» **Required work**
Go through the material below and report how many lines contain "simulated". Give only the number.

# Recorded data start

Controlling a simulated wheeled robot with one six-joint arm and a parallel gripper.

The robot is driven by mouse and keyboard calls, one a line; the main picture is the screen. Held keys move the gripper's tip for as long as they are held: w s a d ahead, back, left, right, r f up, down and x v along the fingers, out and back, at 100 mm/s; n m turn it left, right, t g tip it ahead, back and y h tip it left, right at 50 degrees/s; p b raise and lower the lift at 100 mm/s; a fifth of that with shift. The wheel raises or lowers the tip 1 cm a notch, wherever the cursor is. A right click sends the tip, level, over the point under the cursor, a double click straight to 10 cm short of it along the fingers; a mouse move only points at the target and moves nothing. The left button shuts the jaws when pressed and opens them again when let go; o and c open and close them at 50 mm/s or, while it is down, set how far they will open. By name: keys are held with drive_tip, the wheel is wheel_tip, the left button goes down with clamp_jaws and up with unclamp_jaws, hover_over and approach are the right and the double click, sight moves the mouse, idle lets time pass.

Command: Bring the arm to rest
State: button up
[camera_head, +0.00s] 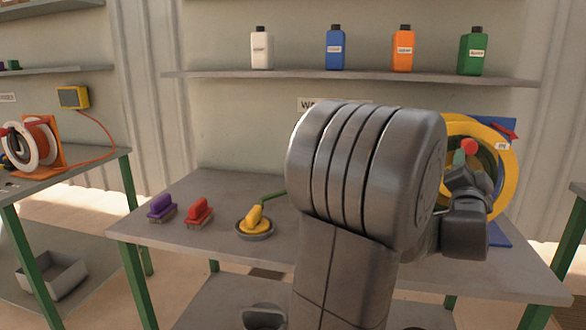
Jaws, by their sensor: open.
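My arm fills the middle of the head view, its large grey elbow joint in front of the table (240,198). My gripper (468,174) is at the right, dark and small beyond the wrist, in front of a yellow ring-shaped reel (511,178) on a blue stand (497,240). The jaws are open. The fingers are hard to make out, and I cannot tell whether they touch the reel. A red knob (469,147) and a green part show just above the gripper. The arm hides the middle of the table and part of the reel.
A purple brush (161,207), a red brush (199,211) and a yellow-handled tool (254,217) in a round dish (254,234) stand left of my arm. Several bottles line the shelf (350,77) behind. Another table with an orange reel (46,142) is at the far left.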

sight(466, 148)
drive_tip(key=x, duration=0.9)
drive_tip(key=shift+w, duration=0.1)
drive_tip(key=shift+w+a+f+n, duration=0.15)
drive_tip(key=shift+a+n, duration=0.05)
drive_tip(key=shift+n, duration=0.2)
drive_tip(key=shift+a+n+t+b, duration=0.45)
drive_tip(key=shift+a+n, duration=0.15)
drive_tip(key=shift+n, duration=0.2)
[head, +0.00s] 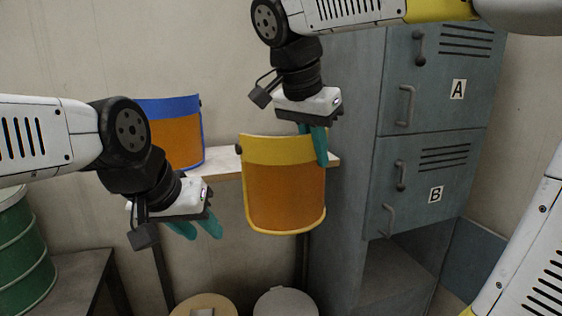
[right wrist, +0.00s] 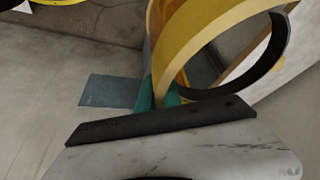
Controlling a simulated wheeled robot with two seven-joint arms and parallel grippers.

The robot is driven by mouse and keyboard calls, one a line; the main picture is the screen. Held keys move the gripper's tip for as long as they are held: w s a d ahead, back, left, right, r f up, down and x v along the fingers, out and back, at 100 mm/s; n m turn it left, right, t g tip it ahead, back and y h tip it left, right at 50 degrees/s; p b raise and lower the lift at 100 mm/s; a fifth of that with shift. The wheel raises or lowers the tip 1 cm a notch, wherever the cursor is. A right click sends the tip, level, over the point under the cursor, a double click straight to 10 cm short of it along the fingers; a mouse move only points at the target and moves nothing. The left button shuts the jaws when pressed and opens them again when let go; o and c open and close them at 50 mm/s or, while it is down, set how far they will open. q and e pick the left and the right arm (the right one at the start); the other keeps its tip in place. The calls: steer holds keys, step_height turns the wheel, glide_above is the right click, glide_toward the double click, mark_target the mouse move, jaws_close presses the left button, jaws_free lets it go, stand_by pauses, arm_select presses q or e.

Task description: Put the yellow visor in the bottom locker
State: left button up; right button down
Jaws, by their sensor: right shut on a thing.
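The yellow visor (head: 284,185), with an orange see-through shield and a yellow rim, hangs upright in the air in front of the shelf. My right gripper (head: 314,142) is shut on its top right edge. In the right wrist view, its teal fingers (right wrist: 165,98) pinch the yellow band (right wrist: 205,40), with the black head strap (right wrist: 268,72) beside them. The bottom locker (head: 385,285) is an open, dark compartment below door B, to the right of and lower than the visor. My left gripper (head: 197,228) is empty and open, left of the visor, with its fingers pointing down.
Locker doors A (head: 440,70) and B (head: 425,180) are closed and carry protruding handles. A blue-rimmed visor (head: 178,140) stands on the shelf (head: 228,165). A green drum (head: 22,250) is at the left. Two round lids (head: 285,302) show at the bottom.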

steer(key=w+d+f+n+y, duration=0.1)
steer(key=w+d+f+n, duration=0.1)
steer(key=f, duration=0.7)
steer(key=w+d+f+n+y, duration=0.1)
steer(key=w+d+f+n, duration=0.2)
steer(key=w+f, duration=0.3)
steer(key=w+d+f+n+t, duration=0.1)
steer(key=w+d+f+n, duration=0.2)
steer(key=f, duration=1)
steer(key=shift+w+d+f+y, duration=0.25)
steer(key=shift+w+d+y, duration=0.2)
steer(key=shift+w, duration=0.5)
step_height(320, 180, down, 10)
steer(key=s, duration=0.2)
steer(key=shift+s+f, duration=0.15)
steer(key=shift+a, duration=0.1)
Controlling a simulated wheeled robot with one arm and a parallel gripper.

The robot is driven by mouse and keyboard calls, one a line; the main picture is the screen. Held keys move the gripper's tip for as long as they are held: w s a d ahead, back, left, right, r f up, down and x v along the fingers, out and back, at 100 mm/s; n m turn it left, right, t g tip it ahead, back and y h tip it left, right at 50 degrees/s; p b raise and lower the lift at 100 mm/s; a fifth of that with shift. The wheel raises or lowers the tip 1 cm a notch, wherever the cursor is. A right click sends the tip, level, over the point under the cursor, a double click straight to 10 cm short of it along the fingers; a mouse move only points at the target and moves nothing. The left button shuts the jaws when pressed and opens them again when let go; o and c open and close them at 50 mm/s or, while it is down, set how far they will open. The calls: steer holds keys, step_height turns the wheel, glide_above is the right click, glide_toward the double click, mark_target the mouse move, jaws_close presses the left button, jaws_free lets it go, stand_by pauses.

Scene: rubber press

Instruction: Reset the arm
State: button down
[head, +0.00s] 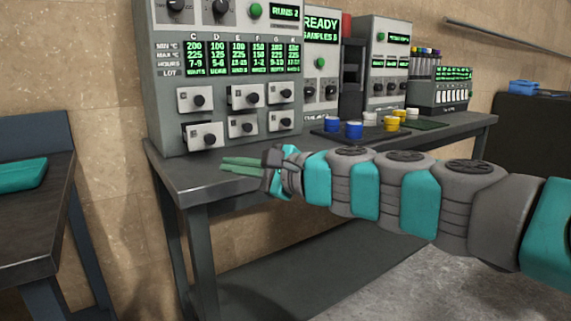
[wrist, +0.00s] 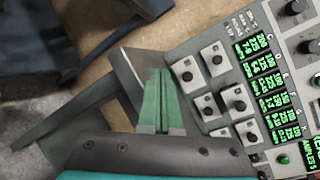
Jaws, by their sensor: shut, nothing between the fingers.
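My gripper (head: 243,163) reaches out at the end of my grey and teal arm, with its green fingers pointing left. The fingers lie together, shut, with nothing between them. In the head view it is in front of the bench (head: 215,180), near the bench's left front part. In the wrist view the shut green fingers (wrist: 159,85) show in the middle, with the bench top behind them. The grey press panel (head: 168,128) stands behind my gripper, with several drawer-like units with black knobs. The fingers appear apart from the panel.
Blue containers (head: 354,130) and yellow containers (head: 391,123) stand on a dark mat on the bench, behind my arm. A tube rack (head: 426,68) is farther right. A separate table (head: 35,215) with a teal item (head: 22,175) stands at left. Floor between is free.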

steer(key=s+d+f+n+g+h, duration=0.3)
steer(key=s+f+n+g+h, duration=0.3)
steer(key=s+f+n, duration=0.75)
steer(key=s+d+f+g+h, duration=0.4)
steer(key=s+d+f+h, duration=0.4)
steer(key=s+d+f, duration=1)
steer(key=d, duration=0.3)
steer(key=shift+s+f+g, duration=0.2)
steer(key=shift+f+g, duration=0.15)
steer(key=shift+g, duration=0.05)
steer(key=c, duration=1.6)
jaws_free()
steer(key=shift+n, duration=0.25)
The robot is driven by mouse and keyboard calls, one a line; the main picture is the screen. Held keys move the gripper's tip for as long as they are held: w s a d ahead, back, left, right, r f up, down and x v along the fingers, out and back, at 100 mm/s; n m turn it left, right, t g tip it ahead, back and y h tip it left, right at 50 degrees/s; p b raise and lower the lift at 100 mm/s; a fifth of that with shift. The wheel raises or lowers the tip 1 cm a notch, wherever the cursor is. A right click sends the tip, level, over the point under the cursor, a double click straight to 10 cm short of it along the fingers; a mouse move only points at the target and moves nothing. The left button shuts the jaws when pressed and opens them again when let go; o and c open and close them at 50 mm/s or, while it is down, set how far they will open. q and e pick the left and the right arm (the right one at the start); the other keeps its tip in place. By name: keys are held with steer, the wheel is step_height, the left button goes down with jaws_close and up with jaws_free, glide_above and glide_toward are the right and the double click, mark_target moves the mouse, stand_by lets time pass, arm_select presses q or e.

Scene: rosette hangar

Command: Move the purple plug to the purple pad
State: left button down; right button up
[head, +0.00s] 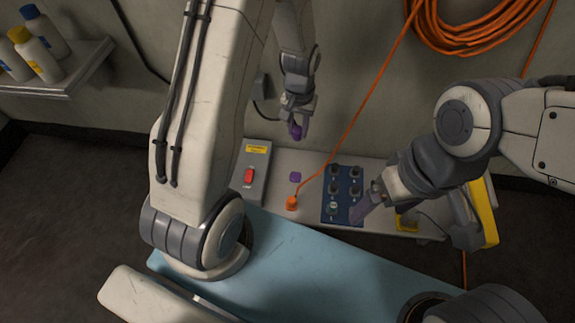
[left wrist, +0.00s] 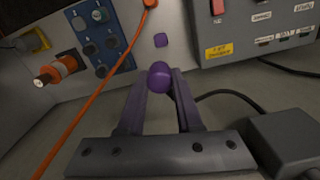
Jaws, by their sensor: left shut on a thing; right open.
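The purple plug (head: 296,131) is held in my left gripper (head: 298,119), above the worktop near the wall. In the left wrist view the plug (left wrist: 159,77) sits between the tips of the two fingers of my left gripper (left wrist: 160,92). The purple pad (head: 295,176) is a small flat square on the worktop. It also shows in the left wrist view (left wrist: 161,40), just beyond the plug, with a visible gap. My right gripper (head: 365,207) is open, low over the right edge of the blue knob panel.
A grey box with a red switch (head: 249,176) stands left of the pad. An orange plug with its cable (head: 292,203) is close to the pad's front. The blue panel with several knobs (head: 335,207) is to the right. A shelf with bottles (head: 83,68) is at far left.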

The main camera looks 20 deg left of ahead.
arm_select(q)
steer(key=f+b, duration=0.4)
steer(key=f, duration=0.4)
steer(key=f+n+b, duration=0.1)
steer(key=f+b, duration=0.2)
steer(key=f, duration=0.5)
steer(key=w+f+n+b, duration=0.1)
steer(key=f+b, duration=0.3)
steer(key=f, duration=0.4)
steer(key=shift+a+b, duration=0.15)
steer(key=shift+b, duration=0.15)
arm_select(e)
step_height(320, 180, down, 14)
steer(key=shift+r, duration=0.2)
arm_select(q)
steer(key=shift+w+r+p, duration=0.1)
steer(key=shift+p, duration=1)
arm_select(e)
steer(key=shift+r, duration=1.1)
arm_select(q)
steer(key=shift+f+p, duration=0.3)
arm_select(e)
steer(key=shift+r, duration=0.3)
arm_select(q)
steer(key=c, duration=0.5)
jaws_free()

# Recorded data end

» **Solution**
3